** BEGIN **
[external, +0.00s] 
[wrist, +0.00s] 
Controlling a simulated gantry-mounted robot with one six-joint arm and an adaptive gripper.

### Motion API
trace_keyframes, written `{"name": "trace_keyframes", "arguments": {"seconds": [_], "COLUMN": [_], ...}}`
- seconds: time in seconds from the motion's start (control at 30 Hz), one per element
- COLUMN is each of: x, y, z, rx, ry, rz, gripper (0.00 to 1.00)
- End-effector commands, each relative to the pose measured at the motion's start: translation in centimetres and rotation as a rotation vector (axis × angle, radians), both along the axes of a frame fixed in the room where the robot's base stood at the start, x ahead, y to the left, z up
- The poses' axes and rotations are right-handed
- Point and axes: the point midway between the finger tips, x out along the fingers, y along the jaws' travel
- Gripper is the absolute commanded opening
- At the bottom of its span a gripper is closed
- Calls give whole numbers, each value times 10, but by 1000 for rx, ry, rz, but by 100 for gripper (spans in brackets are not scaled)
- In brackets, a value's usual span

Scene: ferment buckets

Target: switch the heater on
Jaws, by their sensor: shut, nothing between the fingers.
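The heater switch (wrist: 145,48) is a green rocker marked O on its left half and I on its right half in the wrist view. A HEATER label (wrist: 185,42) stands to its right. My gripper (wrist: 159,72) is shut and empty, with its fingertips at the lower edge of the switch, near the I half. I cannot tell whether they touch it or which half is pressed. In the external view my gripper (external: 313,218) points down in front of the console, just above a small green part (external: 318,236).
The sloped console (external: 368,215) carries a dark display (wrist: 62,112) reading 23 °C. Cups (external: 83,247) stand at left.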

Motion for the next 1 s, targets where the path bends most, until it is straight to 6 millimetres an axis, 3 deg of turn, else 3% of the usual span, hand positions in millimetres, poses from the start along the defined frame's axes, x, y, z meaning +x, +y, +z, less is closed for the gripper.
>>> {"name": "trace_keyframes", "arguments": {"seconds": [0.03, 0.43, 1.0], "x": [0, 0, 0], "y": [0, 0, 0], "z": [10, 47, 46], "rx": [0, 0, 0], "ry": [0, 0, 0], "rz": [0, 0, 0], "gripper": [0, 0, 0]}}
** END **
** BEGIN **
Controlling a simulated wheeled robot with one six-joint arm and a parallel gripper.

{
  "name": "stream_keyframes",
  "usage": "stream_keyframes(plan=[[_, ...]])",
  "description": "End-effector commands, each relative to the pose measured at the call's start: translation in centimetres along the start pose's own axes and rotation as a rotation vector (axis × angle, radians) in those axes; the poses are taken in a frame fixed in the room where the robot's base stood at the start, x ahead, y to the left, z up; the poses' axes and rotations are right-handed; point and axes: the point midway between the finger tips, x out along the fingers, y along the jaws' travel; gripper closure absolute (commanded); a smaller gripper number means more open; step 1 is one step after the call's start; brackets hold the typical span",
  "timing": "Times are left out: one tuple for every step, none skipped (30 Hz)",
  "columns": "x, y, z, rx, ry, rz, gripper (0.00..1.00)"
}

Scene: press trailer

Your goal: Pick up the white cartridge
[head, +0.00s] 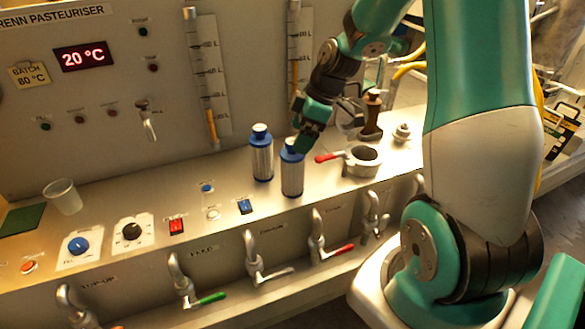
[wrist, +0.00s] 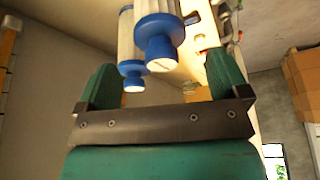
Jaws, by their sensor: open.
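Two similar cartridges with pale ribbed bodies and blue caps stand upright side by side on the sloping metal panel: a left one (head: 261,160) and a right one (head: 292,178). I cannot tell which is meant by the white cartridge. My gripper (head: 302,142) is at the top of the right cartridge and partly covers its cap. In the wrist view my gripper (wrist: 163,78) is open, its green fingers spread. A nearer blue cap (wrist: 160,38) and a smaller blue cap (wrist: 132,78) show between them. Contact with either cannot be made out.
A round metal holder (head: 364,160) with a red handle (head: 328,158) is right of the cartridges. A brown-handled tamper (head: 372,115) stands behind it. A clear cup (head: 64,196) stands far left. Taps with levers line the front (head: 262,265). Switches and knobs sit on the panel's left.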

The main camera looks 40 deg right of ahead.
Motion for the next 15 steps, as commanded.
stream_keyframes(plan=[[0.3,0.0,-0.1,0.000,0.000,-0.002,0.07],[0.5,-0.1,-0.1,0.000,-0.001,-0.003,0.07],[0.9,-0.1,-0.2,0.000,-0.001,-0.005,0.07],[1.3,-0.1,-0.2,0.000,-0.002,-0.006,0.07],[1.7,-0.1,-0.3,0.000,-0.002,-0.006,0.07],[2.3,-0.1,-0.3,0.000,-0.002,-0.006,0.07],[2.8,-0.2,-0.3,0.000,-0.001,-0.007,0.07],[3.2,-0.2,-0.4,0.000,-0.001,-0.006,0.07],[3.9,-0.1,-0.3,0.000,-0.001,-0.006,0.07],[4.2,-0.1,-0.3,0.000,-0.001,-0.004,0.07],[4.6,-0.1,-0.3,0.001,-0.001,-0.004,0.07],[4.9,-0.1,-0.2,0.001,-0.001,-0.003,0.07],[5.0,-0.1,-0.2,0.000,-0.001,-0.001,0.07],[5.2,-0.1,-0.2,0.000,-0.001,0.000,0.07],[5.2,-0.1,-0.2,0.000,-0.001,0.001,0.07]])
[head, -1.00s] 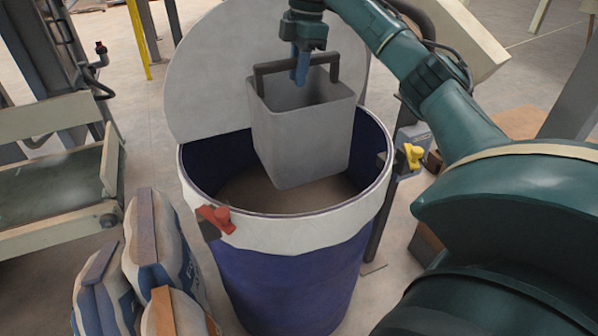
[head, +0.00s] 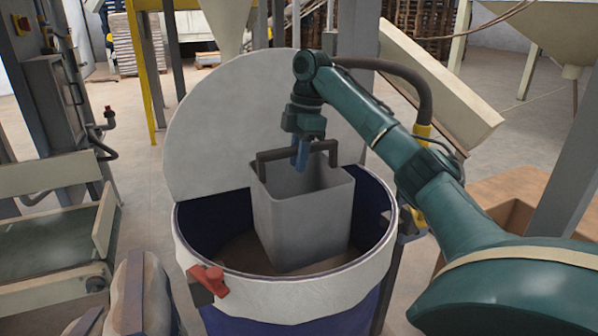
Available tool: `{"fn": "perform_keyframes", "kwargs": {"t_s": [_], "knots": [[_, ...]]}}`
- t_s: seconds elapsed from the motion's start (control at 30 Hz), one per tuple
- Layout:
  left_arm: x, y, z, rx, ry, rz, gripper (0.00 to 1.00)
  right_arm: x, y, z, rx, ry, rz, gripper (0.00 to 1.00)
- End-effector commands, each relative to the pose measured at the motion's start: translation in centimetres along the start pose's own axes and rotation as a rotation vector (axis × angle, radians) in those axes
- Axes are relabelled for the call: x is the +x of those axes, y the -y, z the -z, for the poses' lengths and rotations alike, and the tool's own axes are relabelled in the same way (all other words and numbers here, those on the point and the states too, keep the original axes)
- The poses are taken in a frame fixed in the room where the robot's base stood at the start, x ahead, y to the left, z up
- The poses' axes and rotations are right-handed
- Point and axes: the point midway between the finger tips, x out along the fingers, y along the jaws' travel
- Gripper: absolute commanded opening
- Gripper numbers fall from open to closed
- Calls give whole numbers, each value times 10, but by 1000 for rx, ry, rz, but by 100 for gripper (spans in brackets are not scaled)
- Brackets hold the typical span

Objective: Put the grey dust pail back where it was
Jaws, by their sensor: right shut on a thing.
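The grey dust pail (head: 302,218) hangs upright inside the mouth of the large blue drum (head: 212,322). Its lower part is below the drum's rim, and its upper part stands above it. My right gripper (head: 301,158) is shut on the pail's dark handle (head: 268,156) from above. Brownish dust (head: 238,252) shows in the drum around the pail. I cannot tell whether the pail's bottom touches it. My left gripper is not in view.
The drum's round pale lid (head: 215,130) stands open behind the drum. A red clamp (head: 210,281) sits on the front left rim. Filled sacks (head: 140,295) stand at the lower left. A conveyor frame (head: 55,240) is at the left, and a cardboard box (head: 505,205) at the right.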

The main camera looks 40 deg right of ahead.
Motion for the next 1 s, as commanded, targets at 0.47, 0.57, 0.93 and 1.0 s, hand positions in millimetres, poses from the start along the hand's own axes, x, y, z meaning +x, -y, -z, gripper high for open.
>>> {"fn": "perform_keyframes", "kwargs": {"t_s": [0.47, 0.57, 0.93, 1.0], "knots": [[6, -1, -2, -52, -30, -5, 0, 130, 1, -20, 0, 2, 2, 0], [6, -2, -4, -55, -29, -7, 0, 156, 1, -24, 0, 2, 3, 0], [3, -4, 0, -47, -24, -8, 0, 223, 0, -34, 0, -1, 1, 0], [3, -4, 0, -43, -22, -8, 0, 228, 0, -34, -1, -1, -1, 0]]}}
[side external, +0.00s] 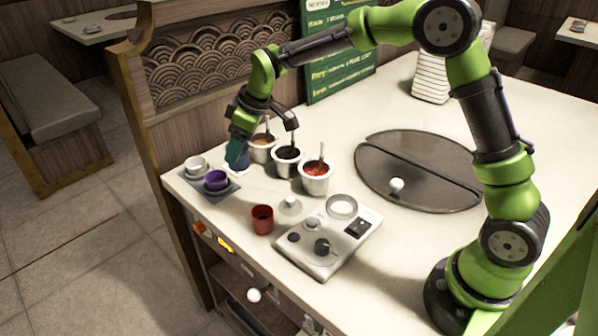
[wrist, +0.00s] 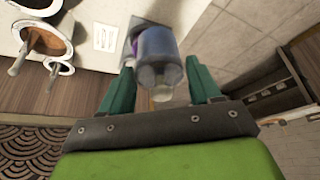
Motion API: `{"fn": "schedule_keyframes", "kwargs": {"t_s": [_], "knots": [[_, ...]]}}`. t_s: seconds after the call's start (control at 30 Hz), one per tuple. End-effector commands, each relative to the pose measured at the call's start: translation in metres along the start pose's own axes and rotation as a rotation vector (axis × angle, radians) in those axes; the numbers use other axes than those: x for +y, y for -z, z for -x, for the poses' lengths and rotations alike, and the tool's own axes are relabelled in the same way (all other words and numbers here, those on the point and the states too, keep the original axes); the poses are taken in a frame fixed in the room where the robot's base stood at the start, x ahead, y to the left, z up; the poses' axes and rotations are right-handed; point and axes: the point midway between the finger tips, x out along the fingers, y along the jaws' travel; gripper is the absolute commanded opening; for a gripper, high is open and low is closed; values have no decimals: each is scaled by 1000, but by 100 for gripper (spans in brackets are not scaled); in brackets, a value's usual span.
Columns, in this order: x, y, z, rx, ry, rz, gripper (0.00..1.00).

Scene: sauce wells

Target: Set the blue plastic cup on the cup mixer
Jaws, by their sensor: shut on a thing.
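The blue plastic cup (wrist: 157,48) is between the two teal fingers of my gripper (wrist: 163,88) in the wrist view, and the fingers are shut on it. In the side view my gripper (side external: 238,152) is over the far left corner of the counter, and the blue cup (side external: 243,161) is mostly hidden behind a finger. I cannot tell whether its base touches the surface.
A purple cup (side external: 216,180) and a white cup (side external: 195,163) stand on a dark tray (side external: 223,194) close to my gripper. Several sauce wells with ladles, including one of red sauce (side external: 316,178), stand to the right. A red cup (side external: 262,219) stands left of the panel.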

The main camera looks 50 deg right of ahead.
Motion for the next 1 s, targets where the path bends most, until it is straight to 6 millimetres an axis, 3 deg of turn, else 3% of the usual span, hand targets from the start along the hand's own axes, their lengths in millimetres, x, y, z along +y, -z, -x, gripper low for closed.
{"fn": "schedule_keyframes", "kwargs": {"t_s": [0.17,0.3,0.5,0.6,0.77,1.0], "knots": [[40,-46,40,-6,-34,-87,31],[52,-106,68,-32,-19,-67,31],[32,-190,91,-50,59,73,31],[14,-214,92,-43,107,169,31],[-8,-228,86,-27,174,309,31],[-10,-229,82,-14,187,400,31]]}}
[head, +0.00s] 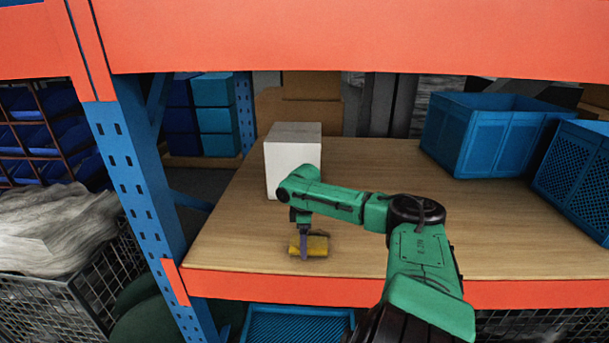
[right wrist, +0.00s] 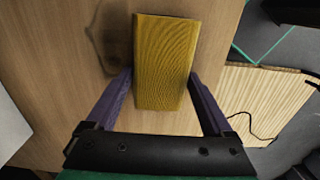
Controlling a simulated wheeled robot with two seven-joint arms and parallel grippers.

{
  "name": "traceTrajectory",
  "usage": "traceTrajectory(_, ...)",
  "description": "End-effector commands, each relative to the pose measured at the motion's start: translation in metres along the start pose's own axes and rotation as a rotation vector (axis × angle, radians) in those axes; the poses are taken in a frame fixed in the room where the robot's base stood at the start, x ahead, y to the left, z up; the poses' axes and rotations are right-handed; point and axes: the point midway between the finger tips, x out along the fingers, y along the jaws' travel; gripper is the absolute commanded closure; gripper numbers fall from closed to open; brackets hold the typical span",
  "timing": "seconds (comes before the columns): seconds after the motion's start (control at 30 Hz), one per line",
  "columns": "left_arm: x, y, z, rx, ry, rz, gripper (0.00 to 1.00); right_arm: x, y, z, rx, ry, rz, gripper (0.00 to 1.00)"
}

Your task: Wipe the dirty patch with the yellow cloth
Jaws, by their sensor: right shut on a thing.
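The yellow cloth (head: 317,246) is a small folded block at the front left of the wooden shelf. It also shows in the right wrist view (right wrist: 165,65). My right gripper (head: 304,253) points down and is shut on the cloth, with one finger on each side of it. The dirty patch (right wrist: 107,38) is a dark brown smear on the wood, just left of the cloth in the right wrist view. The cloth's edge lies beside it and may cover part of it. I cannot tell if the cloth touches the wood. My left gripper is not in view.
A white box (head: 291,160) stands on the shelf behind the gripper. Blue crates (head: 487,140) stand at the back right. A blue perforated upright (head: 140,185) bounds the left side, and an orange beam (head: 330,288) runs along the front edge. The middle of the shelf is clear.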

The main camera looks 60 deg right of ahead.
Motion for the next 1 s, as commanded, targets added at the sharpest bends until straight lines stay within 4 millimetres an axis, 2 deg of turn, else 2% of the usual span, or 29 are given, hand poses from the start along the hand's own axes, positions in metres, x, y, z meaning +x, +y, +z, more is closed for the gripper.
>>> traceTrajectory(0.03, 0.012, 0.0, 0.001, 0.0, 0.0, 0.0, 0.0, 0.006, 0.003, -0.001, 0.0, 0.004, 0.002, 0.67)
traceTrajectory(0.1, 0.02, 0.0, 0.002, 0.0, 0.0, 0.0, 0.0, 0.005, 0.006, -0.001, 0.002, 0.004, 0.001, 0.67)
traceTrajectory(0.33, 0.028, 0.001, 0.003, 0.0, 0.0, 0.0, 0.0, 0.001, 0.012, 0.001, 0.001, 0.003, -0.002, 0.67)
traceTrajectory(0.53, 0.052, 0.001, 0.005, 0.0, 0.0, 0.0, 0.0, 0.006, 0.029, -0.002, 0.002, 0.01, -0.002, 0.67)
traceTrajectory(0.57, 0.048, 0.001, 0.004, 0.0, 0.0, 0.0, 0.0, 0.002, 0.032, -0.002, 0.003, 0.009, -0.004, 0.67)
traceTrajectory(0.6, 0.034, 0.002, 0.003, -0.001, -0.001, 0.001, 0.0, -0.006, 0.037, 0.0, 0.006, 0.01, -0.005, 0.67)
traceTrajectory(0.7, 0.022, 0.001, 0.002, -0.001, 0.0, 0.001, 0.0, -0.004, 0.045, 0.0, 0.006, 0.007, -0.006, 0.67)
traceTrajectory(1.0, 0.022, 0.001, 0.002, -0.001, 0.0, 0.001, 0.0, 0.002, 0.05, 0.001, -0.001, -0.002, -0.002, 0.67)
** END **
** BEGIN **
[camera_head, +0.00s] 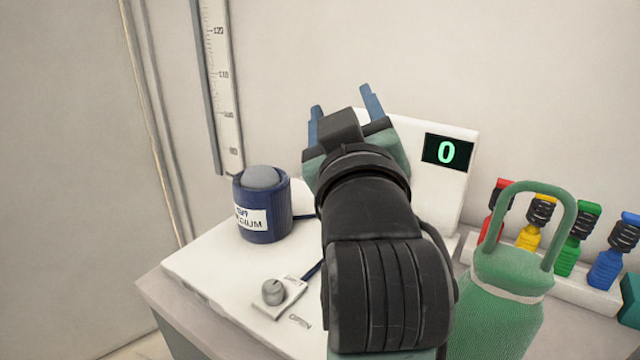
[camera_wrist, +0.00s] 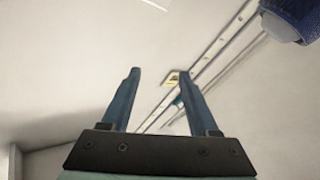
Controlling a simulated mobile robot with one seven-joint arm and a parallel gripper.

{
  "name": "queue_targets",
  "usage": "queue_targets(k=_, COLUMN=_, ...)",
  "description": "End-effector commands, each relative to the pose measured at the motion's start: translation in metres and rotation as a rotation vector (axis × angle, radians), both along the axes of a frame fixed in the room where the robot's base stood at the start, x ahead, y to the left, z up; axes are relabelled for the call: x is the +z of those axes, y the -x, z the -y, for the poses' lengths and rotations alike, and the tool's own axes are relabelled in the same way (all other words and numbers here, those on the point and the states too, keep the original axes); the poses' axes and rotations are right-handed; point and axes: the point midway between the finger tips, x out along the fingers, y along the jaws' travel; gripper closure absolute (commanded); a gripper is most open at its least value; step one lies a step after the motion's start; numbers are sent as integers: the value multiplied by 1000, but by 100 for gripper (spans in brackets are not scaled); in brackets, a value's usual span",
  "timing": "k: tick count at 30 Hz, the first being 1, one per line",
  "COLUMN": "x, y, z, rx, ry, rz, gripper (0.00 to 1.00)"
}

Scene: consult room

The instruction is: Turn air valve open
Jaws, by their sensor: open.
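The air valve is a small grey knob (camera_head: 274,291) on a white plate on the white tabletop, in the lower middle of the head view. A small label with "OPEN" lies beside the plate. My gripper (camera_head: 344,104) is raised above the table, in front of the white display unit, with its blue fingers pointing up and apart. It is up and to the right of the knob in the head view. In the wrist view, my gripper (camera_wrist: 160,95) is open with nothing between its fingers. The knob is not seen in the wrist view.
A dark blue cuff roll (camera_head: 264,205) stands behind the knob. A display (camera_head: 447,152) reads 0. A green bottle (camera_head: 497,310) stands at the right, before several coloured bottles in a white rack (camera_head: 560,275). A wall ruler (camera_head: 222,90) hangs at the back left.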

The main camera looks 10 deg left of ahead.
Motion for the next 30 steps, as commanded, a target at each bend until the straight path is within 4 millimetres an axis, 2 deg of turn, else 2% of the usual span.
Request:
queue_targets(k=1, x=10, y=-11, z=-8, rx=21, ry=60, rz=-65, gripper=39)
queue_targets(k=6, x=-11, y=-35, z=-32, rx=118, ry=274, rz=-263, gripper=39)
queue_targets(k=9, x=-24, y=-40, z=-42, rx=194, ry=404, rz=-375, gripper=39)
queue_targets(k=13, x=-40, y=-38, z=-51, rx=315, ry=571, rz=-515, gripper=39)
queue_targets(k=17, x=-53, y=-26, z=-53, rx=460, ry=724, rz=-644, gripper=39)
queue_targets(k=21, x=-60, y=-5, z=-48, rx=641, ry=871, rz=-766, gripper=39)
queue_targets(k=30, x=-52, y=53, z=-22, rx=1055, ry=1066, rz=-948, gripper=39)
** END **
### STATED TASK
Pick out the lines above containing the word "parallel", then copy them.

### SOLUTION FOR THIS PROBLEM
Controlling a simulated wheeled robot with one six-joint arm and a parallel gripper.
Controlling a simulated wheeled robot with two seven-joint arms and parallel grippers.
Controlling a simulated mobile robot with one seven-joint arm and a parallel gripper.

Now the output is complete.